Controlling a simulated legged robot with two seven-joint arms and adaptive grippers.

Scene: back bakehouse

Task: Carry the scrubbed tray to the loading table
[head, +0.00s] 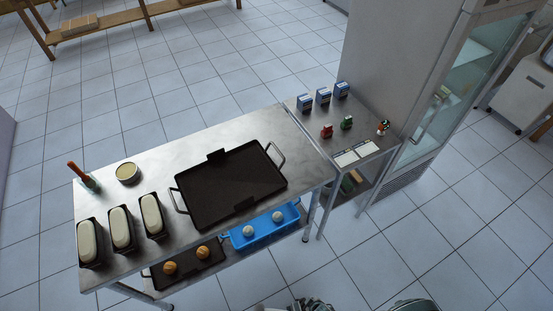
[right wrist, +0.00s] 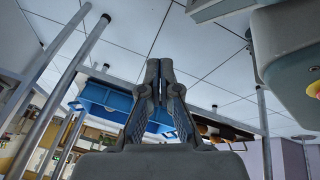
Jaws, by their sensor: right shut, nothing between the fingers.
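A large dark tray (head: 230,183) lies flat on a steel table (head: 100,190) in the head view. It has a loop handle at its left end and another at its right end, and both look free. I cannot tell from the picture whether it is scrubbed, or which table is the loading table. My right gripper (right wrist: 158,68) is shut and empty in the right wrist view, its fingertips together. It is apart from the tray. My left gripper's fingers do not show; only small machine parts cut by the bottom edge appear in the head view.
Three loaf tins (head: 121,227), a round tin (head: 127,172) and a red-handled brush (head: 83,176) share the tabletop. Below are a blue tray (head: 262,232) and a dark tray (head: 205,266) with buns. A smaller table (head: 372,152) and tall cabinet (head: 388,70) stand right. A wooden bench (head: 112,19) is far left.

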_ _ _ _

→ **SHORT EXERCISE**: Only the lines from the top of the data through the line with "[right wrist, +0.00s]" should be quoted, exactly and with both ends kept; skip the pictures.

→ **REPLY TO THE EXERCISE**:
Controlling a simulated legged robot with two seven-joint arms and adaptive grippers.

Scene: back bakehouse

Task: Carry the scrubbed tray to the loading table
[head, +0.00s] 
[right wrist, +0.00s] 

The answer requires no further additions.